Our unit was economical. Going through a
distribution system, we were putting the unit on vehicles for slightly over
$100 and I think that the distributor offered it to the automobile dealer in
Washington for some thing less than $100. So the dealer, in essence, was not
investing a lot of money but it generated a tremendous amount of interest.
We also tested on diesel and proved, without any
question, that we had good results on diesel. A friend in the Foreign Service,
who was actually on the president’s staff at one point, made an appointment for
me with the administrator of the EPA. I met with the EPA man, who was highly
intelligent and motivated and I thought we had some success. But nothing
happened as a direct consequence of the meeting.
After the problem with the FTC, I tried an EPA
research laboratory and the head of the lab asked me to come by.
They ran several tests over two fall periods,
using a Chevette diesel, the first ever made.
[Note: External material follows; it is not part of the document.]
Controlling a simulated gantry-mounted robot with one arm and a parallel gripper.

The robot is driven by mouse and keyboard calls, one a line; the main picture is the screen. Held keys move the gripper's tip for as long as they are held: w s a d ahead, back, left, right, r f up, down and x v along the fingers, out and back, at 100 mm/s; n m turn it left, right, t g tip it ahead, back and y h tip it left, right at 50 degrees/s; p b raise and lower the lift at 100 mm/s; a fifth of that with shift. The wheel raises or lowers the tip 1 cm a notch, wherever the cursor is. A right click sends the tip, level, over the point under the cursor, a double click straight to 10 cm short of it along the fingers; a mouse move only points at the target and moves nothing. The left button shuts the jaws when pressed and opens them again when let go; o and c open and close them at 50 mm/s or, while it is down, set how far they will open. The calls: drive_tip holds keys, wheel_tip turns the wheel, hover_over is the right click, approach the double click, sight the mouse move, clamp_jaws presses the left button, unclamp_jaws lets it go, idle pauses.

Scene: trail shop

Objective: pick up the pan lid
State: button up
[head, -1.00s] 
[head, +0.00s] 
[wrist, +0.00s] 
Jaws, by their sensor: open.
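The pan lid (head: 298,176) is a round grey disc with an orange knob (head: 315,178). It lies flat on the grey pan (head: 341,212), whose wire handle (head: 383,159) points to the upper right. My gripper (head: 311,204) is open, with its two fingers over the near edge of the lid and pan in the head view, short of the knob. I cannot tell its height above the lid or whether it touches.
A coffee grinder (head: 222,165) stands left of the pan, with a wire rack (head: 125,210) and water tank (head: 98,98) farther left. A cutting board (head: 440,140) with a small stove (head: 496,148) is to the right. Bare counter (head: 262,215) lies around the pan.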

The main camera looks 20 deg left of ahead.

He said, being rather amazed,
that it was the “cleanest” diesel vehicle that he had ever tested in the lab.
In fact, after the first test they even recalibrated their instruments to
assure that they were getting correct readings. That was done in 1981 and 1982.
At the EPA research lab, my unit reduced every
level of noxious emissions on the diesel engine and improved fuel economy by 23
percent. So far as I know, no one has ever done that in an EPA lab. So it is a
new field of science.
For the last 10 years I’ve been trying to
ascertain what the science is and have worked with bright people such as Dr.
Tom Boyce in London, Dr. George Harvey, a chemist here in Miami.
We have the science pretty well down. But the fact is that I can take the device and put it on a vehicle and the results are evident.